I'm living near where the spot lights are flooding in the sky recently.
Yesterday night, after searching the comet I-Z (failed), I begin to find a DSO which came near my window.
I used my 70mm refractor to find it, and after looking at the star chart, I found it. It's easy in dark sky but it's not so easy to find it in the urban area. The first time my FoV covered that area which I felt confident in, but there seems nothing there.
I remembered that I read an article from a famous amateur in sci.astro.amateur saying that some objects will not be visible in the eyepiece if you just sweep across the field.
So, I stopped for a while, spend some time to look at the area which I felt confident.
After 2 or 3 seconds, the open cluster revealed itself from invisibility! I called my wife in and showed it to her, she could see if after a while too.
Then, I setup the 200mm and tried to catch it again.

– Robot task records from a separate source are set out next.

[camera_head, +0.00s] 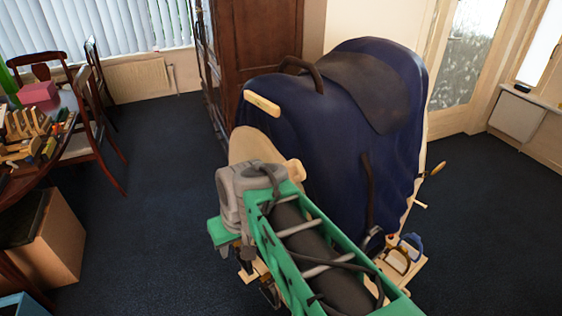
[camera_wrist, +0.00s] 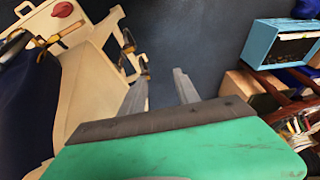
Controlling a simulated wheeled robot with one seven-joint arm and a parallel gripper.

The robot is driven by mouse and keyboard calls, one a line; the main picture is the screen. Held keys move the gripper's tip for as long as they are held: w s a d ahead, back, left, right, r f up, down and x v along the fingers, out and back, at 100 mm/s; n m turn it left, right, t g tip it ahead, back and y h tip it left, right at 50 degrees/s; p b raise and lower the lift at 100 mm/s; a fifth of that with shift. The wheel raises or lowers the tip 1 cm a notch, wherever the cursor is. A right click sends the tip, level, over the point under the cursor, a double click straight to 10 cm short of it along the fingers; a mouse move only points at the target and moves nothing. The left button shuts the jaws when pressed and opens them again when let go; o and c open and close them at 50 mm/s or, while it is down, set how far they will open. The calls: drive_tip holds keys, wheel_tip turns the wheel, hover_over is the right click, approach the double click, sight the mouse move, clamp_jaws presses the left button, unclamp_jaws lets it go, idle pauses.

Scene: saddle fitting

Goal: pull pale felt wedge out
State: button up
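A navy cover (camera_head: 300,130) lies over a bulky form on a pale wooden stand. A dark grey pad (camera_head: 365,88) and a dark curved handle (camera_head: 303,68) are on top. A small pale bar (camera_head: 262,103) sticks out at the cover's upper left; I cannot tell if this is the felt wedge. In the wrist view, my gripper (camera_wrist: 160,88) is open, its two grey fingers apart with only dark floor between them. The pale stand (camera_wrist: 85,90) is left of the fingers, with clamps (camera_wrist: 138,68) on its edge. In the head view my arm hides part of the stand.
A table with wooden tools (camera_head: 28,130) and a pink box (camera_head: 38,93) stands at left among chairs. A cardboard box (camera_head: 45,240) is below it. A tray (camera_head: 405,265) with a blue-handled tool is low at right. A blue box (camera_wrist: 275,45) shows in the wrist view.

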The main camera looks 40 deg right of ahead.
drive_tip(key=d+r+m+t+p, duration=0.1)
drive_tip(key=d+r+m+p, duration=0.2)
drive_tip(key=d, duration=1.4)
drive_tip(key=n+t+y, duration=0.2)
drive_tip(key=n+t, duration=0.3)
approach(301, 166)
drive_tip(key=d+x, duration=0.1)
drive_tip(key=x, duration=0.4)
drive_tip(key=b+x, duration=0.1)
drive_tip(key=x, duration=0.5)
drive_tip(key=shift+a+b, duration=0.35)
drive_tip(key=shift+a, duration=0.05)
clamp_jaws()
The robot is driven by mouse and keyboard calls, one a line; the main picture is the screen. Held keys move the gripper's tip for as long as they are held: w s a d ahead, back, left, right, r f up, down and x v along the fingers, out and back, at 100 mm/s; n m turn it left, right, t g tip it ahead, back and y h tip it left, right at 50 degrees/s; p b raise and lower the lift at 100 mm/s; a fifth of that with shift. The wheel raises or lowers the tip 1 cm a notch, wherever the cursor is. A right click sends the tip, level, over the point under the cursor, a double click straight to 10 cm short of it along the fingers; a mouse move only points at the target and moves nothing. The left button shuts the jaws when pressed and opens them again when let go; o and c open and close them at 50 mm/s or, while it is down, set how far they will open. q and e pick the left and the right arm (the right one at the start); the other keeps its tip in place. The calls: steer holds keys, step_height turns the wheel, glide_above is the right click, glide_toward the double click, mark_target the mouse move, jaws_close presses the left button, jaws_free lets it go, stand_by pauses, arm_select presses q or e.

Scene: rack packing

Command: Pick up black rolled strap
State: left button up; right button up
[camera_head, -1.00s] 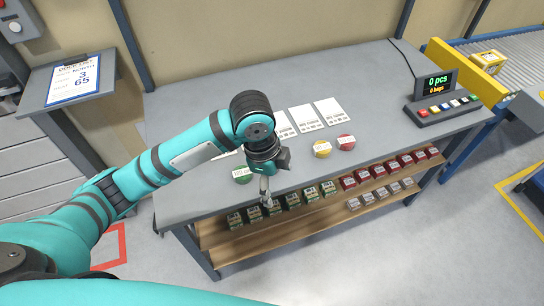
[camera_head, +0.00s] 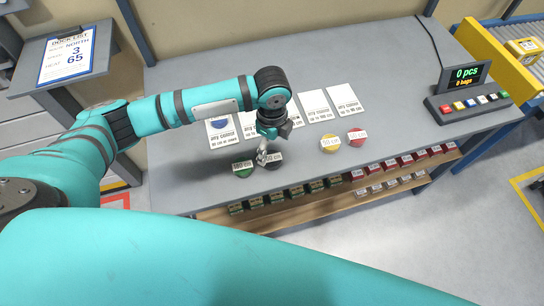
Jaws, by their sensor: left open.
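The black rolled strap (camera_head: 273,165) lies on the grey table near its front edge, partly hidden by my gripper and by its white label. My left gripper (camera_head: 263,157) is open and points down at the strap's left side, close above it; I cannot tell whether it touches. A yellow rolled strap (camera_head: 330,149) and a red rolled strap (camera_head: 356,141) lie further right. My right gripper is not in view.
A shelf (camera_head: 350,203) below holds several small boxes. A button console (camera_head: 468,104) with a display is at the right. The table's back is clear.

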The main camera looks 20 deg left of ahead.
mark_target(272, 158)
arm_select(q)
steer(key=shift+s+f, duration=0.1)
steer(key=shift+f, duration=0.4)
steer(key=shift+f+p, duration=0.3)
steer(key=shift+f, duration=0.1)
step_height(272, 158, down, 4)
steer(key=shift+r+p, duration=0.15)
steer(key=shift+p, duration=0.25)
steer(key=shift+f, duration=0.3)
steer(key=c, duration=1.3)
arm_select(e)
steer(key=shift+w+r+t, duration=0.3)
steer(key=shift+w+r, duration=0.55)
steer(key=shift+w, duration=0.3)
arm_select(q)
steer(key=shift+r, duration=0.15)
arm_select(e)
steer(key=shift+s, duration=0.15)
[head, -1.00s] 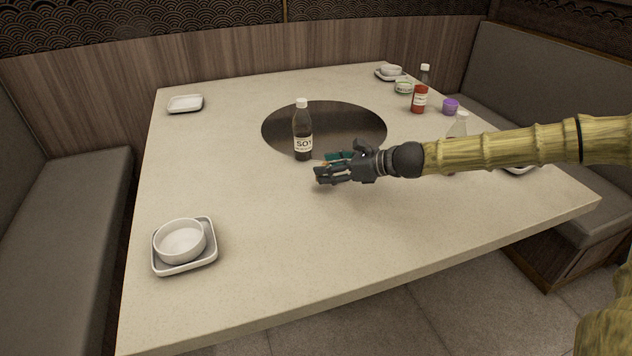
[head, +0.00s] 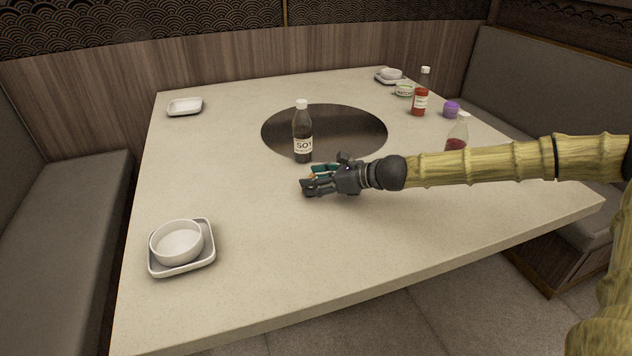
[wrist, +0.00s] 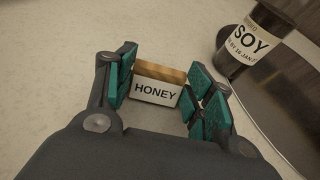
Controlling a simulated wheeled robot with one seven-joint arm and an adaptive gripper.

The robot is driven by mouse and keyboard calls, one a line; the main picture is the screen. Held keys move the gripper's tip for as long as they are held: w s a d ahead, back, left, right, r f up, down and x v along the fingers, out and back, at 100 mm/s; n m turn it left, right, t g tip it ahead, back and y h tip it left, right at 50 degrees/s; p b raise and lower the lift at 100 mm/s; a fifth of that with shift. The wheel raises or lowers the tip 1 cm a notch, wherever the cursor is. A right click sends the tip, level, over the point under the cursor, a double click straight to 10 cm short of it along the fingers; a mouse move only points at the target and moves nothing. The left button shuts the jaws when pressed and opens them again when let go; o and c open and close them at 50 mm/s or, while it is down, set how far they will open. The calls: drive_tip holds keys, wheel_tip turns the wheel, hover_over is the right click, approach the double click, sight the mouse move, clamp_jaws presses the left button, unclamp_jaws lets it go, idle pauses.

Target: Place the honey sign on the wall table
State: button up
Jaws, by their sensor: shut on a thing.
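The honey sign (wrist: 157,90), a small white card lettered HONEY with a wooden top edge, is between the teal finger pads in the wrist view. My gripper (wrist: 160,92) is shut on it. In the head view my gripper (head: 309,183) is low over the middle of the pale table (head: 240,230), just in front of the soy bottle (head: 302,140). The fingers mostly hide the sign there. I cannot tell whether the sign touches the tabletop. The soy bottle also shows at the upper right of the wrist view (wrist: 250,42).
A dark round inset (head: 345,125) lies behind my gripper. A white bowl (head: 177,243) on a square tray stands front left, and an empty dish (head: 184,106) back left. A red bottle (head: 420,98), purple pot (head: 451,109) and clear-topped bottle (head: 459,132) stand right.

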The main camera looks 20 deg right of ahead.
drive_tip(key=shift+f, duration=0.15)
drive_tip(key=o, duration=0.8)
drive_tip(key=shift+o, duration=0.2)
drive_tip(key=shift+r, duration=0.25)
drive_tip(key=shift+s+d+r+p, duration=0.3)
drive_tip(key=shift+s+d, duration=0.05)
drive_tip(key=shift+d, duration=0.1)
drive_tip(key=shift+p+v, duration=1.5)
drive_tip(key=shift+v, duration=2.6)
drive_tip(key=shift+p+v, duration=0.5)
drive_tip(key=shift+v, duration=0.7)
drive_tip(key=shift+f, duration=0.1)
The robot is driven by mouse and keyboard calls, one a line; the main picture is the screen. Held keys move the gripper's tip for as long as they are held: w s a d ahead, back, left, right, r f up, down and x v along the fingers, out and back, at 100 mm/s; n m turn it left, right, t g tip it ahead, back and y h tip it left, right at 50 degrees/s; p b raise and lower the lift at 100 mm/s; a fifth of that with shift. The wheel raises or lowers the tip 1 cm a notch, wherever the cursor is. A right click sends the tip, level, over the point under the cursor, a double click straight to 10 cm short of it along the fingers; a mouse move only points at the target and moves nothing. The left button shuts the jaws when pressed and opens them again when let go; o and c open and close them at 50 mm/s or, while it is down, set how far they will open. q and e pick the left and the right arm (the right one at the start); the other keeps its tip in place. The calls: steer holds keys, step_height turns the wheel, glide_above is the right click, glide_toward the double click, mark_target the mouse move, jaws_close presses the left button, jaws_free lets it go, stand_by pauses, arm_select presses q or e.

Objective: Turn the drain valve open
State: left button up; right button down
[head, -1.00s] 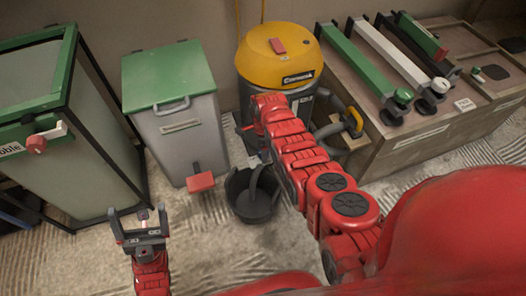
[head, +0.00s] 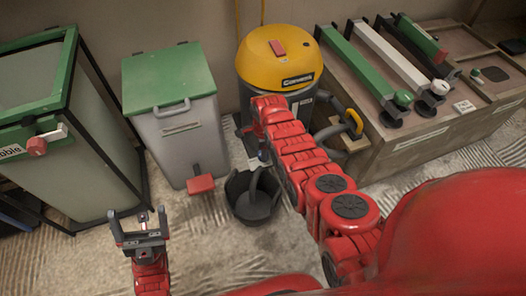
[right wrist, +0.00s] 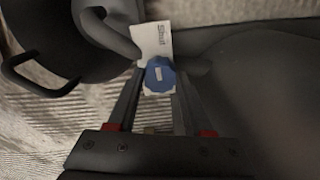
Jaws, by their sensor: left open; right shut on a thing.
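The drain valve has a blue knob (right wrist: 159,76) with a pale mark on top, seen in the right wrist view. A white card reading "Shut" (right wrist: 151,40) is beside it. My right gripper (right wrist: 156,90) is shut on the blue knob, one finger on each side. In the head view my right arm mostly hides the valve, low on the grey vacuum with the yellow lid (head: 279,60). My left gripper (head: 138,227) is open and empty above the floor, at the lower left.
A grey bin with a green lid (head: 168,75) and red pedal (head: 200,185) stands further left. A green-framed cabinet (head: 72,110) is far left. A wooden bench (head: 405,150) stands right.

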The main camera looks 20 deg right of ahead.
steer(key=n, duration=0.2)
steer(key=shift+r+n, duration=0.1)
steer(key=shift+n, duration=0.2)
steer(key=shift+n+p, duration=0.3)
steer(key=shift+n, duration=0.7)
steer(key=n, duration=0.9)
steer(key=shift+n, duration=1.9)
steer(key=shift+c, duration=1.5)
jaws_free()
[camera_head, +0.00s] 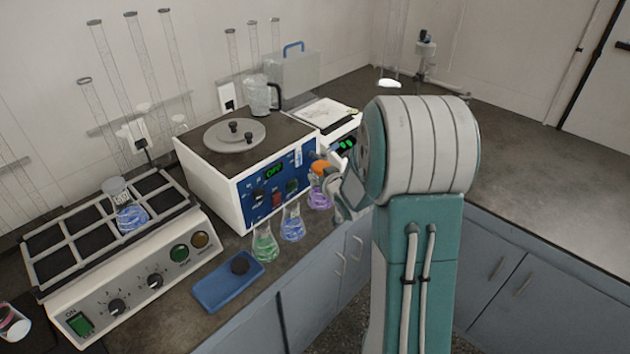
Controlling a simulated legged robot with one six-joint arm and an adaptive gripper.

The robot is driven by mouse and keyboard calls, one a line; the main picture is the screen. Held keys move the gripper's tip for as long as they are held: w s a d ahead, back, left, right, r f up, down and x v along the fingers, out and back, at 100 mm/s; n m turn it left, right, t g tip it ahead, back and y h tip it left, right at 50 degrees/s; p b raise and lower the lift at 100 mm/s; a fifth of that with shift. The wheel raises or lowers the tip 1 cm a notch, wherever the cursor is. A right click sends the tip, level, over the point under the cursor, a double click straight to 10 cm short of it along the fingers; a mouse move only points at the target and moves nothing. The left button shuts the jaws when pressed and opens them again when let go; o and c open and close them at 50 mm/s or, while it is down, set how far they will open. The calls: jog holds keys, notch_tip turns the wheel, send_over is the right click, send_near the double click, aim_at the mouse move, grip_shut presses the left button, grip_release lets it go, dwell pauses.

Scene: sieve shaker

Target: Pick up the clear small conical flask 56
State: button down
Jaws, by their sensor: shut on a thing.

The starting point was Sirius. At 62x, the sky was dark and the Sirius looked real good. I called my wife in and she said it looked like a big diamond. She told me that there's a dark thing in the center of the star, it's an indicator of two things: good collimation, focus was bad. I asked her to focus it again, and the black spot disappeared.
I then searched for M41 again. With the experience just gained with the 70mm, M41 was found much quicker. The number of stars in the open cluster was much more than with the 70mm, and I could see it immediately. Again, I asked my wife in and shared the view with her. She said there were so many stars, with different colors.
Personally, I found the view of M41 superior in a dark sky with my 70mm than the view of it at the urban center with the 200mm. Aperture is not everything, darker sky somehow and sometimes can play a more important role.